Begin Dataset entries

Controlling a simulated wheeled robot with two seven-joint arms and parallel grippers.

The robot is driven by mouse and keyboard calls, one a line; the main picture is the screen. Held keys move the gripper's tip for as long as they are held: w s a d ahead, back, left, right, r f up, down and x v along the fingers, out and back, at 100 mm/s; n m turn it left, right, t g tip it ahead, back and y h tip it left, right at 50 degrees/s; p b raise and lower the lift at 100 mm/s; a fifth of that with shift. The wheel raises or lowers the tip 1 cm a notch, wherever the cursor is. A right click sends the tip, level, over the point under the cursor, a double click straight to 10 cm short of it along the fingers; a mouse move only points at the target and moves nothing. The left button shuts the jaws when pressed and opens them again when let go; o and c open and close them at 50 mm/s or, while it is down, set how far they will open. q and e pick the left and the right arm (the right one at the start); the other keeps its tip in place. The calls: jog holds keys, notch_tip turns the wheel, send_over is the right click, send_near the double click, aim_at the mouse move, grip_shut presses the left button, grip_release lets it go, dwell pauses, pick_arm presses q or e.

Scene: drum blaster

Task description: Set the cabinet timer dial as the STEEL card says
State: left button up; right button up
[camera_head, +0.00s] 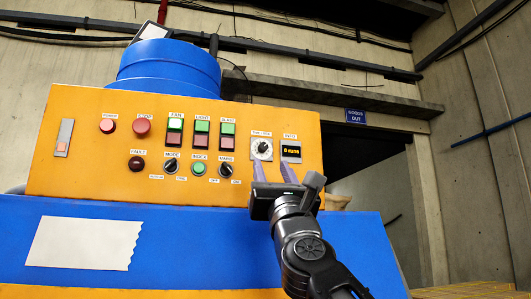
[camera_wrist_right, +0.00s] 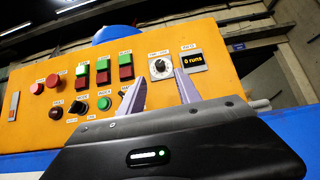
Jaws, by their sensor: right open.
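The timer dial (camera_head: 262,148) is a dark round knob on a pale square plate, at the right part of the orange cabinet panel. It also shows in the right wrist view (camera_wrist_right: 160,67); its exact setting is too small to read. My right gripper (camera_head: 273,172) is open and empty, its two purple fingers pointing up at the panel just below the dial. In the right wrist view the fingers (camera_wrist_right: 160,88) stand apart on either side of the dial's lower part; contact cannot be told. No readable STEEL card shows. My left gripper is not in view.
A display reading "0 runs" (camera_head: 291,150) is right of the dial. Several buttons and switches, including the mode knob (camera_head: 171,166), fill the panel (camera_head: 80,180) to the left. A blank-looking white sheet (camera_head: 84,243) is on the blue front. A blue drum (camera_head: 168,68) stands behind.

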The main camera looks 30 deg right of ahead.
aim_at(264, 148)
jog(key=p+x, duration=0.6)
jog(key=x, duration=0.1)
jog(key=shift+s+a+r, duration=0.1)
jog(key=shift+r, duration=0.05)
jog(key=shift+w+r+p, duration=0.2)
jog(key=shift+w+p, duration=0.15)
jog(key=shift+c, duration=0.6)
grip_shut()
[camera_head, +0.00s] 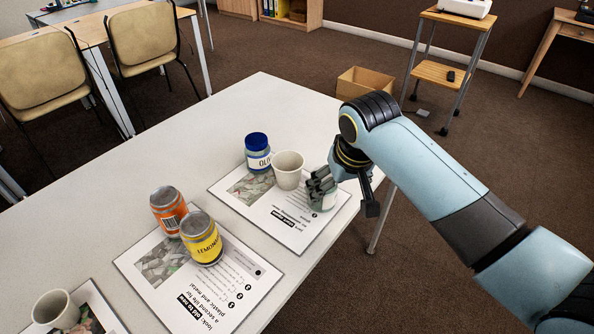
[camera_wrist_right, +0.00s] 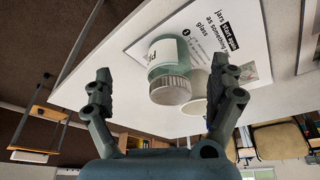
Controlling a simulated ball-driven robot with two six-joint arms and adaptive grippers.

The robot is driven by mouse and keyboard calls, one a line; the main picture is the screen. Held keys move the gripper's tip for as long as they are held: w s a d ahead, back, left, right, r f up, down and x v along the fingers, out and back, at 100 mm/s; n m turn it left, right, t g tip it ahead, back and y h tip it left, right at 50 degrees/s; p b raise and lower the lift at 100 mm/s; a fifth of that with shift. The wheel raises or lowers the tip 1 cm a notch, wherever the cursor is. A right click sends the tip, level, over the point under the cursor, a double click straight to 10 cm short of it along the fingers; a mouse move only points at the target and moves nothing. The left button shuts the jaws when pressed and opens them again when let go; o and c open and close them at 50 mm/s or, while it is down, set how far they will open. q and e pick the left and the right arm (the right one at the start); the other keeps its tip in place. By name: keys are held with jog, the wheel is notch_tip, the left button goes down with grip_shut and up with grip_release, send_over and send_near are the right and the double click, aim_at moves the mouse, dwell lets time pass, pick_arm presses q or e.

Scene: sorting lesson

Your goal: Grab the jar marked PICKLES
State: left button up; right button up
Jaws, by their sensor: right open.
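The jar with the pale ribbed lid (camera_wrist_right: 168,68) stands ahead of my right gripper in the wrist view. Its white label shows only the first letters, which look like "PI"; the rest is turned away. My right gripper (camera_wrist_right: 165,85) is open, with one finger on each side of the jar and gaps between. In the head view my right gripper (camera_head: 320,184) is at the right end of the far sheet, and it covers most of that jar. Another jar with a blue lid (camera_head: 257,152), its label starting "OLI", stands to the left. My left gripper is not in view.
A white cup (camera_head: 288,170) stands between the blue-lidded jar and my right gripper. An orange can (camera_head: 168,210) and a yellow can (camera_head: 201,240) stand on the middle sheet. Another cup (camera_head: 55,312) is at the lower left. The far table top (camera_head: 270,100) is clear.

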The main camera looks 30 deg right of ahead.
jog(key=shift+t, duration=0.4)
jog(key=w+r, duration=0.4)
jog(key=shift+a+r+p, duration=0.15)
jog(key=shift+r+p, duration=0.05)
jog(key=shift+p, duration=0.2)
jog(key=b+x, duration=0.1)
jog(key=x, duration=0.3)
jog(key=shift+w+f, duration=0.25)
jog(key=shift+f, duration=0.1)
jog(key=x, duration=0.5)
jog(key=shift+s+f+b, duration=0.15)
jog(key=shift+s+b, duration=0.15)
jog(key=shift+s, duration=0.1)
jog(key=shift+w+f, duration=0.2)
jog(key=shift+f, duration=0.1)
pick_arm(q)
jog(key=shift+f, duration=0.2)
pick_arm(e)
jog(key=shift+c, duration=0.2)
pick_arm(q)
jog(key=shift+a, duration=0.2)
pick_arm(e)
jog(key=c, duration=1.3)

End Dataset entries

_Your task_. Without the pictures, print the whole listing exactly as given.

_Completed task_.
Controlling a simulated wheeled robot with two seven-joint arms and parallel grippers.

The robot is driven by mouse and keyboard calls, one a line; the main picture is the screen. Held keys move the gripper's tip for as long as they are held: w s a d ahead, back, left, right, r f up, down and x v along the fingers, out and back, at 100 mm/s; n m turn it left, right, t g tip it ahead, back and y h tip it left, right at 50 degrees/s; p b raise and lower the lift at 100 mm/s; a fifth of that with shift. The wheel raises or lowers the tip 1 cm a notch, wherever the cursor is. A right click sends the tip, level, over the point under the cursor, a double click straight to 10 cm short of it along the fingers; a mouse move only points at the target and moves nothing. The left button shuts the jaws when pressed and opens them again when let go; o and c open and close them at 50 mm/s or, while it is down, set how far they will open. q and e pick the left and the right arm (the right one at the start); the other keeps its tip in place. The calls: jog holds keys, notch_tip turns the wheel, send_over is the right click, send_near the double click, aim_at the mouse move, grip_shut presses the left button, grip_release lets it go, dwell pauses, pick_arm presses q or e.

Scene: drum blaster

Task description: Set the cabinet timer dial as the STEEL card says
State: left button up; right button up
[camera_head, +0.00s] 
[camera_wrist_right, +0.00s] 
Jaws, by their sensor: right open.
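The timer dial (camera_head: 262,148) is a dark round knob on a pale square plate, at the right part of the orange cabinet panel. It also shows in the right wrist view (camera_wrist_right: 160,67); its exact setting is too small to read. My right gripper (camera_head: 273,172) is open and empty, its two purple fingers pointing up at the panel just below the dial. In the right wrist view the fingers (camera_wrist_right: 160,88) stand apart on either side of the dial's lower part; contact cannot be told. No readable STEEL card shows. My left gripper is not in view.
A display reading "0 runs" (camera_head: 291,150) is right of the dial. Several buttons and switches, including the mode knob (camera_head: 171,166), fill the panel (camera_head: 80,180) to the left. A blank-looking white sheet (camera_head: 84,243) is on the blue front. A blue drum (camera_head: 168,68) stands behind.

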The main camera looks 30 deg right of ahead.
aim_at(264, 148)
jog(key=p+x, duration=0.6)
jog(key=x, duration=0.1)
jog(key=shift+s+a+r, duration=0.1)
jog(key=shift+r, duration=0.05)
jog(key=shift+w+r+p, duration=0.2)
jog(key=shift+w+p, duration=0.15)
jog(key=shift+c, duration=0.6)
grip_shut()
[camera_head, +0.00s] 
[camera_wrist_right, +0.00s] 
Controlling a simulated ball-driven robot with two six-joint arms and adaptive grippers.

The robot is driven by mouse and keyboard calls, one a line; the main picture is the screen. Held keys move the gripper's tip for as long as they are held: w s a d ahead, back, left, right, r f up, down and x v along the fingers, out and back, at 100 mm/s; n m turn it left, right, t g tip it ahead, back and y h tip it left, right at 50 degrees/s; p b raise and lower the lift at 100 mm/s; a fifth of that with shift. The wheel raises or lowers the tip 1 cm a notch, wherever the cursor is. A right click sends the tip, level, over the point under the cursor, a double click straight to 10 cm short of it along the fingers; a mouse move only points at the target and moves nothing. The left button shuts the jaws when pressed and opens them again when let go; o and c open and close them at 50 mm/s or, while it is down, set how far they will open. q and e pick the left and the right arm (the right one at the start); the other keeps its tip in place. By name: keys are held with jog, the wheel is notch_tip, the left button goes down with grip_shut and up with grip_release, send_over and send_near are the right and the double click, aim_at moves the mouse, dwell lets time pass, pick_arm presses q or e.

Scene: sorting lesson

Your goal: Grab the jar marked PICKLES
State: left button up; right button up
Jaws, by their sensor: right open.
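The jar with the pale ribbed lid (camera_wrist_right: 168,68) stands ahead of my right gripper in the wrist view. Its white label shows only the first letters, which look like "PI"; the rest is turned away. My right gripper (camera_wrist_right: 165,85) is open, with one finger on each side of the jar and gaps between. In the head view my right gripper (camera_head: 320,184) is at the right end of the far sheet, and it covers most of that jar. Another jar with a blue lid (camera_head: 257,152), its label starting "OLI", stands to the left. My left gripper is not in view.
A white cup (camera_head: 288,170) stands between the blue-lidded jar and my right gripper. An orange can (camera_head: 168,210) and a yellow can (camera_head: 201,240) stand on the middle sheet. Another cup (camera_head: 55,312) is at the lower left. The far table top (camera_head: 270,100) is clear.

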The main camera looks 30 deg right of ahead.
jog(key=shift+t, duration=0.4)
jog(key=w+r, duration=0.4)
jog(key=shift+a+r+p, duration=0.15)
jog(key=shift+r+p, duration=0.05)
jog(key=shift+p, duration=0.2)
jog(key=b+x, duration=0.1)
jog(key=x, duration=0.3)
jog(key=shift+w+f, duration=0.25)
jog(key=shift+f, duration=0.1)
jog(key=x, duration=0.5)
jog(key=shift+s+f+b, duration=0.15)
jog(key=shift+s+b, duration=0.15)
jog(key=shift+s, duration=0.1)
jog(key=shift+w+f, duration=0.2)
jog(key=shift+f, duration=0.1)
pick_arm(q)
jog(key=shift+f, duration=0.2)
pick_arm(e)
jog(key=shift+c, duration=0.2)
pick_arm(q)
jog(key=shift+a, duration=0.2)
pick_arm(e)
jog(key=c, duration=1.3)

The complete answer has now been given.